The Ugly Truth
**

Directed by Robert Luketic
Screenplay by Nicole Eastman and Karen McCullah Lutz & Kristen Smith
Story by Nicole Eastman

Cast
Katherine Heigl as Abby
Gerard Butler as Mike
Bree Turner as Joy
Eric Winter as Colin
Nick Searcy as Stuart

Rated R for sexual content and language

     
Reviewed by Lamar Kukuk
7/31/09

It is one of the fundamental questions of the human experience:  is love real?  I'm not talking about infatuation, we all know that's real.  I'm talking about storybook, happily-ever-after LOVE.  Our society is built around the assumption that it is, but the divorce rate strongly suggests otherwise.  If there is no such thing as true, lasting love, Hollywood's played a big role in persuading us otherwise.  But it's been troubling over the last few years to watch the romantic comedy genre kinda throw in the towel on love, and I don't know that I've ever seen a more intentionally cynical romcom than The Ugly Truth.  Crass and unfunny, it gets by on two appealing leads giving their characters more effort and dimension than they deserve.  That, and a fascinating dark subtext too ugly for the filmmakers to truly face.

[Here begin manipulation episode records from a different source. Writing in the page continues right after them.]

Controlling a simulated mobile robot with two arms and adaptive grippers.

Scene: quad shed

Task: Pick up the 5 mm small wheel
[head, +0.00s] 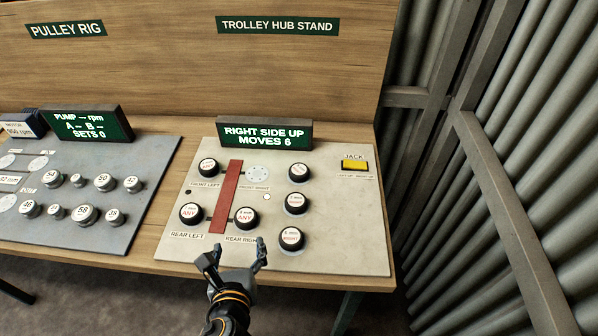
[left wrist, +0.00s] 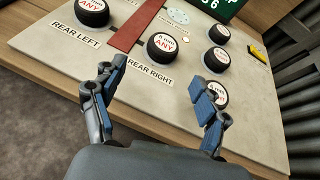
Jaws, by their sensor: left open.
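Several small black wheels with white caps stand on the trolley hub stand's pale board (head: 350,235). The loose right column has a top wheel (head: 298,172), a middle wheel (head: 296,203) and a bottom wheel (head: 291,239). The bottom one seems to read 5 mm in the left wrist view (left wrist: 215,94), but the small print is not certain. Other wheels sit at front left (head: 208,168), rear left (head: 190,213) and rear right (head: 246,217). My left gripper (head: 236,258) is open and empty at the board's front edge, below the rear right wheel and left of the bottom wheel.
A red bar (head: 226,197) lies between the left and right wheels. The front right hub (head: 257,173) is bare. A sign (head: 265,134) reads RIGHT SIDE UP, MOVES 6. A yellow jack button (head: 354,165) is at right. The pulley board (head: 110,220) is at left.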

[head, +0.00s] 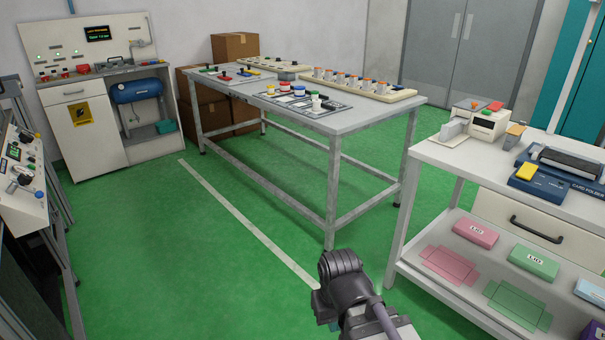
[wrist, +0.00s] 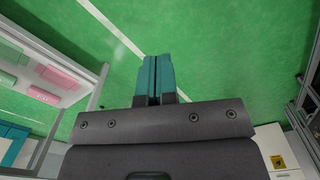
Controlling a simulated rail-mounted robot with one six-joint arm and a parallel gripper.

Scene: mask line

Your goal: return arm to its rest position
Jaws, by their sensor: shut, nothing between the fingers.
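In the wrist view my gripper (wrist: 154,75) has its two teal fingers side by side with only a thin line between them; it is shut and empty. Behind the fingers is green floor with a white line. In the head view my dark arm (head: 345,285) shows at the bottom centre, over the floor in front of the metal table.
A metal table (head: 345,128) with trays of small parts stands at the back centre. A white shelf unit (head: 440,157) with coloured boxes is at right. A control console (head: 22,190) is at left, and a white workbench (head: 110,145) at back left. Green floor between them is clear.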

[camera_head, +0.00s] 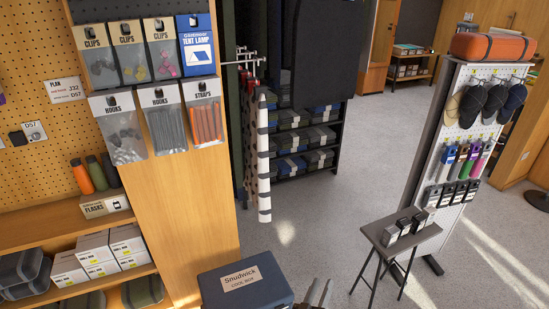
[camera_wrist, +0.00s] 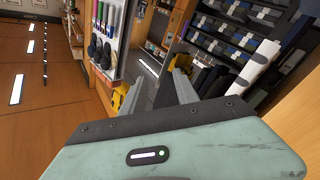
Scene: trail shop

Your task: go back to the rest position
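My gripper (camera_head: 319,292) shows only as two fingertips at the bottom edge of the head view, just right of the dark blue cool box (camera_head: 245,283). In the wrist view my gripper (camera_wrist: 157,90) has its two grey fingers spread apart, with nothing between them. The rest of my arm is out of the head view.
A wooden display panel (camera_head: 190,220) with hanging packets stands at left. A small grey table (camera_head: 400,236) with several dark boxes stands at right, before a pegboard stand (camera_head: 432,150) with caps and bottles. Grey floor (camera_head: 300,225) is clear between them.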

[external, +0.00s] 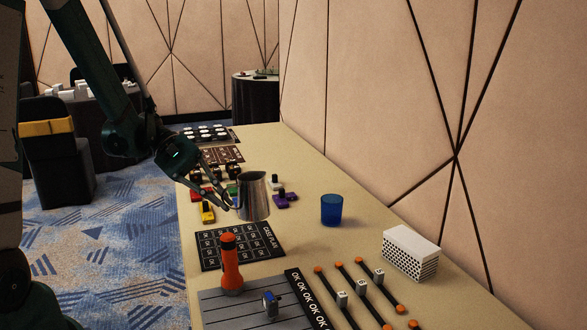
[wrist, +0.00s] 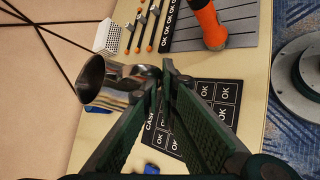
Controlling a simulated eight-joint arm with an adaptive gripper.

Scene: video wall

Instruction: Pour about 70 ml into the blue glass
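A shiny metal pitcher (external: 253,197) is at my gripper (external: 232,203) over the middle of the table, roughly upright. In the wrist view, the pitcher (wrist: 92,78) has its handle side between the close-set fingertips of my gripper (wrist: 165,78), which look shut on the handle. I cannot see inside the pitcher. The blue glass (external: 331,209) stands upright on the table, right of the pitcher and apart from it. It looks empty, though its dark wall makes this hard to tell. A bit of blue shows below the pitcher in the wrist view; I cannot tell what it is.
A white perforated box (external: 411,252) stands right of several dark rods. Colored blocks lie behind the pitcher. Table (external: 300,232) between pitcher and glass is clear.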

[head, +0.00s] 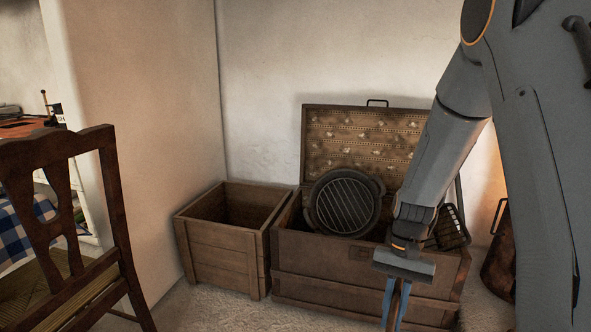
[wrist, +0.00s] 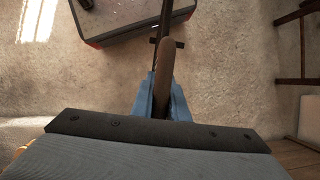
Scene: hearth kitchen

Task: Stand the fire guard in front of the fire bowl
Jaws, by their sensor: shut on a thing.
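My gripper (head: 394,305) points down in front of the open chest, in the lower right of the head view. In the wrist view my gripper (wrist: 162,105) has its blue fingers shut on a narrow brown, handle-like thing (wrist: 166,65) with a dark crosspiece. Only a thin part of this thing shows, so I cannot tell whether it is the fire guard. No fire guard is clearly recognisable. No fire bowl is clearly visible; a warm glow shows on the wall at the right, partly behind my arm.
An open chest (head: 350,262) holds a round ridged pan (head: 344,203); a dark wire rack (head: 451,228) shows behind my arm. An empty wooden crate (head: 222,252) stands left of it. A rusty container (head: 499,262) is at right, a chair (head: 108,190) at left.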

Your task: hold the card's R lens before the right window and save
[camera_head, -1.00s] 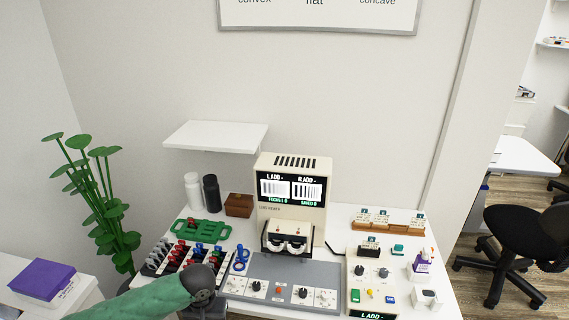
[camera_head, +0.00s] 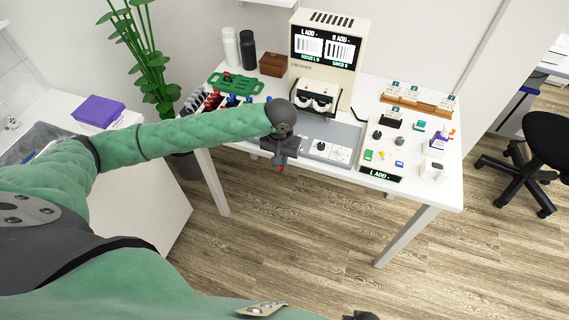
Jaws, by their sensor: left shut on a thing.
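The cream lens viewer (camera_head: 323,72) stands at the back of the white table; its screen (camera_head: 325,47) reads L ADD -, R ADD -, FOCUS L 0 and SAVED 0. Two pale windows sit low on its front, the right window (camera_head: 321,104) among them. My left gripper (camera_head: 281,163) points down at the table's front edge, shut on a small thing with a red part (camera_head: 281,170), mostly hidden. A small white card (camera_head: 396,113) stands in a black holder on the control box at right; its lettering is too small to read.
My left arm covers part of the lens rack (camera_head: 215,102) and grey panel (camera_head: 347,134). A green tray (camera_head: 236,82), two bottles and a brown box (camera_head: 273,64) stand behind. Several cards stand in a wooden rack (camera_head: 414,101).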

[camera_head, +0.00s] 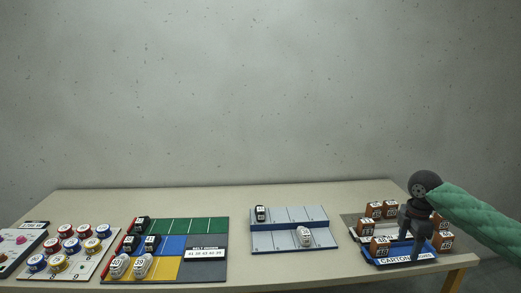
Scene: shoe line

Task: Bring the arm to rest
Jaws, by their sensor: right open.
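My right gripper (416,228) is open at the right of the table, reached by a green-sleeved arm from the right edge. Its dark fingers point down over a blue-fronted tray (400,262) labelled as a carton area, among brown boxes (381,246) with white number labels. I cannot tell whether the fingers touch a box. Nothing is clearly held between them. My left gripper is not in view.
A grey rack (290,240) at mid-table bears a black shoe (260,213) and a white shoe (304,237). A coloured board (205,228) with several shoes and a board of round tins (72,244) stand left. Bare table separates rack and boxes.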

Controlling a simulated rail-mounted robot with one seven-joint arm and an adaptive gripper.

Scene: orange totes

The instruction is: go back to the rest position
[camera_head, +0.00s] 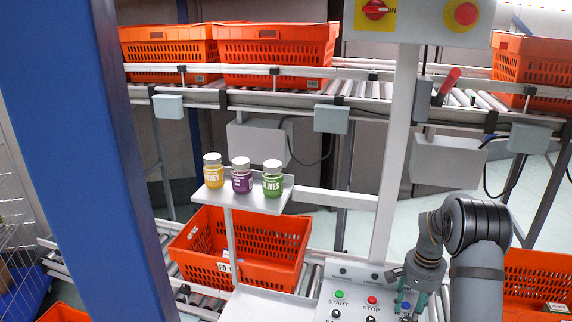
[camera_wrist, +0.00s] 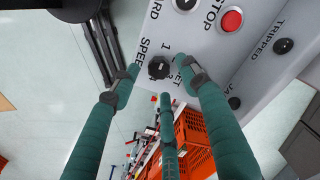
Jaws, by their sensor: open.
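My gripper (camera_head: 411,300) is at the lower right of the head view, in front of the right side of a grey control panel (camera_head: 352,272). In the wrist view my gripper (camera_wrist: 158,76) shows teal fingers spread apart, with nothing held. A black rotary knob (camera_wrist: 159,67) marked SPEED on the panel appears between the fingertips. I cannot tell whether any finger touches it. A red button (camera_wrist: 231,19) marked STOP is above right of the knob. My arm hides part of the panel in the head view.
A small shelf (camera_head: 216,199) holds yellow, purple and green-labelled jars. An orange tote (camera_head: 278,272) sits below it on rollers. More totes (camera_head: 277,50) stand on the upper conveyor. A grey post (camera_head: 396,150) rises behind the panel, left of my arm. A blue column (camera_head: 95,150) stands left.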

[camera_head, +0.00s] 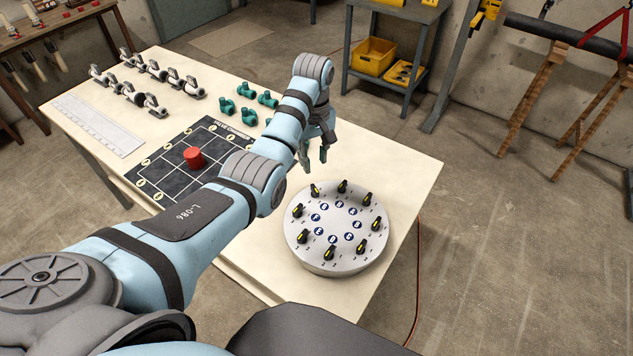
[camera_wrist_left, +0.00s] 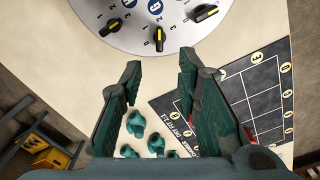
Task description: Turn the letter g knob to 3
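A round pale dial plate (camera_head: 335,262) sits on the table, with several black knobs with yellow pointers around its rim. Blue letter badges stand inside the knob ring and small numbers beside the knobs. The letters are too small in the head view to tell which knob is g. My left gripper (camera_head: 314,158) is above the table, just beyond the plate's far edge, touching no knob. In the left wrist view my gripper (camera_wrist_left: 158,70) is open and empty, its fingertips just short of the plate's rim. Three knobs show there, the middle knob (camera_wrist_left: 159,38) between the finger directions. My right gripper is not in view.
A black grid mat (camera_head: 170,170) with a red cylinder (camera_head: 194,157) lies left of the plate. Teal fittings (camera_head: 249,117), grey-white pipe parts (camera_head: 130,92) and a white ruler-like strip (camera_head: 98,125) lie farther back. Bare table surrounds the plate's right side.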

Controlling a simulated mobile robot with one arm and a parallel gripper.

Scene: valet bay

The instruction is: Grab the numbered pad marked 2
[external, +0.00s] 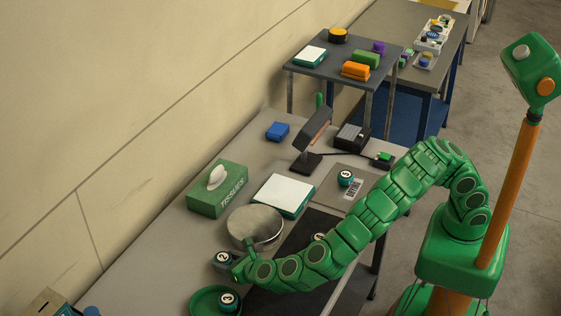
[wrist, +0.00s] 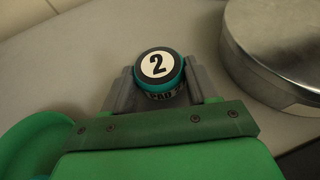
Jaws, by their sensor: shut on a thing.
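The numbered pad marked 2 (wrist: 158,64) is a round teal piece with a black top and a white disc bearing the number. It sits between the two grey fingers of my gripper (wrist: 162,86), which is shut on it. In the external view the pad (external: 223,257) and my gripper (external: 230,262) are at the front left of the grey table, between the round metal tin and the green dish. I cannot tell whether the pad touches the table.
The round metal tin (wrist: 285,52) is close on the right. The green dish (external: 203,301) holds another numbered pad (external: 228,301). More pads (external: 345,178) lie farther right. A tissue box (external: 218,189), a white-topped pad (external: 284,195) and a lamp (external: 309,150) stand behind.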

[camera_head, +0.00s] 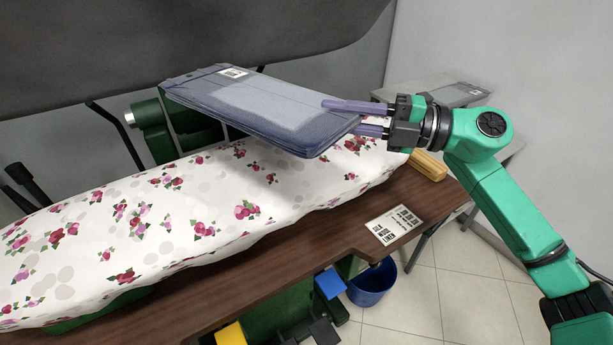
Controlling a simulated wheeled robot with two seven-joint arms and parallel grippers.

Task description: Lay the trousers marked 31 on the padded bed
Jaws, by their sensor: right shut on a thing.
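A folded pair of blue-grey trousers (265,108) is held above the padded bed, with a small white tag (232,72) at its far left end. The mark on the tag is too small to read. My right gripper (355,118) is shut on the right end of these trousers, one finger above and one below. The padded bed (150,220) has a white cover with pink and red roses and runs from the lower left to the middle. The trousers hang over its far right part, and I cannot tell whether they touch it. My left gripper is not in view.
A dark press head (190,40) hangs above and behind the bed. A brown wooden table edge (410,235) carries a printed card (394,225) and a yellow-tan block (428,166). Another folded grey garment (460,94) lies on a side table behind my right arm. A blue bucket (372,285) stands below.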

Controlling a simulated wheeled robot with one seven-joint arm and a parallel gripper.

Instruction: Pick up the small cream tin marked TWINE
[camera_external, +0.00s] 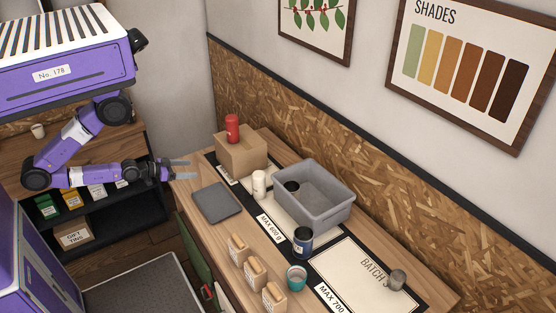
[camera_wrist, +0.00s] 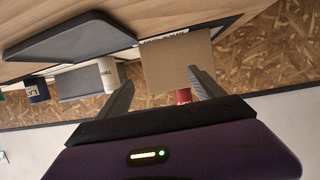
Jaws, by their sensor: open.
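The small cream tin (camera_external: 259,184) stands upright on the counter, between the cardboard box and the grey bin. It also shows in the wrist view (camera_wrist: 108,72), left of the box, with part of its dark lettering visible. My gripper (camera_external: 188,170) is open and empty, held in the air beyond the counter's left end. It is well apart from the tin. In the wrist view, my gripper's fingers (camera_wrist: 161,80) are spread, with the box and the red can showing between them.
The cardboard box (camera_external: 240,152) carries a red can (camera_external: 232,128). A grey bin (camera_external: 325,205) holds a dark tin (camera_external: 292,187). A dark slab (camera_external: 217,202) lies in front of the cream tin. A navy tin (camera_external: 302,241), teal cup (camera_external: 296,278) and tan bags (camera_external: 255,271) stand farther right.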

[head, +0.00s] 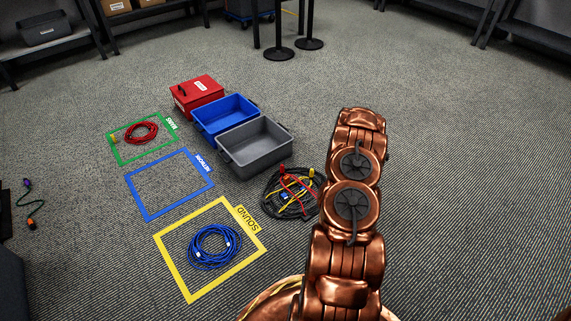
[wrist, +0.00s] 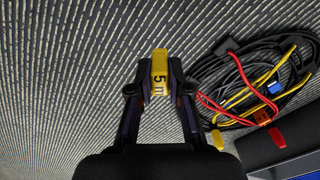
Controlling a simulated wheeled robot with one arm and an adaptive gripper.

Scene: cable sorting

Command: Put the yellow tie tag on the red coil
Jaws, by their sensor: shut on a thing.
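The yellow tie tag (wrist: 159,72), marked with a 5 and partly hidden lettering, is upright between the fingertips of my gripper (wrist: 158,88) in the wrist view. My gripper is shut on it, above bare carpet beside the cable pile. In the head view my arm hides the gripper and this tag. The red coil (head: 141,133) lies flat inside the green taped square (head: 122,158) at the left, far from my arm. A small yellow piece (head: 113,139) shows at the coil's left side; I cannot tell what it is.
A tangled cable pile (head: 291,194) lies left of my arm. Grey (head: 265,160) and blue (head: 224,133) bins and a red box (head: 197,98) stand behind the squares. A blue coil (head: 215,247) lies in the yellow square (head: 178,268). The blue square (head: 140,205) is empty.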

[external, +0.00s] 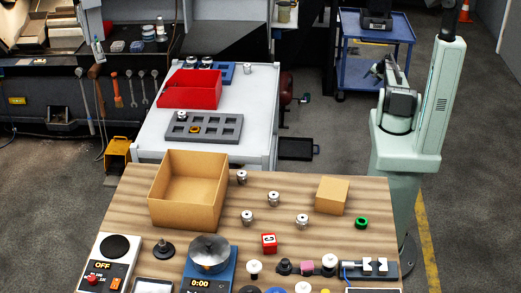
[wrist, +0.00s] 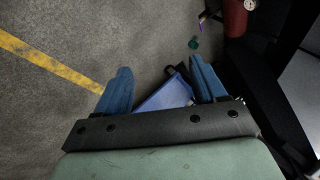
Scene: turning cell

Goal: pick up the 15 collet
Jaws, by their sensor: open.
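Several small silver collets stand on the wooden table in the external view: one by the cardboard box (external: 242,178), one near the middle (external: 274,199), one lower left (external: 247,218) and one to the right (external: 302,222). More similar silver pieces are on the white bench, including one at its back right (external: 248,69). Any size marks are too small to read, so I cannot tell which is the 15. My gripper (wrist: 160,67) is open and empty in the wrist view, its blue fingers apart above the floor. No collet shows in that view.
An open cardboard box (external: 187,207) stands at the table's back left. The white bench holds a red bin (external: 190,92) and grey tray (external: 222,128). A blue cart (external: 358,72) stands behind.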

TV news producer Abby (Katherine Heigl) isn't so much unlucky at love as unfamiliar with the concept.  We meet her on a date, presenting her would-be significant other with a list of talking points and informing him that he satisfies 9 of the 10 items on her checklist.  After the inevitable disaster, she slumps home and ends up stumbling upon The Ugly Truth, a public access show hosted by Mike (Gerard Butler), who angrily rails against love and women in general.  Abby debates him on his call-in line and is routed, only increasing her anger when her boss (Nick Searcy) brings Mike in as a commentator, hoping to boost the broadcast's rock-bottom ratings.  The new segment is a hit, but Abby is nothing but an obstruction until he throws down the gauntlet:  he'll show her how to woo Doctor of her Dreams Colin (Eric Winter) in exchange for her becoming a team player, or he'll quit if she fails.  Mike shows her how to dress, how to flirt, how to never criticize and sexualize everything.  Colin predictably falls for this new Slut Barbie version of Abby, but Mike starts falling for the real thing.  Can he and Abby face The Ugly Truth that they just might be made for each other?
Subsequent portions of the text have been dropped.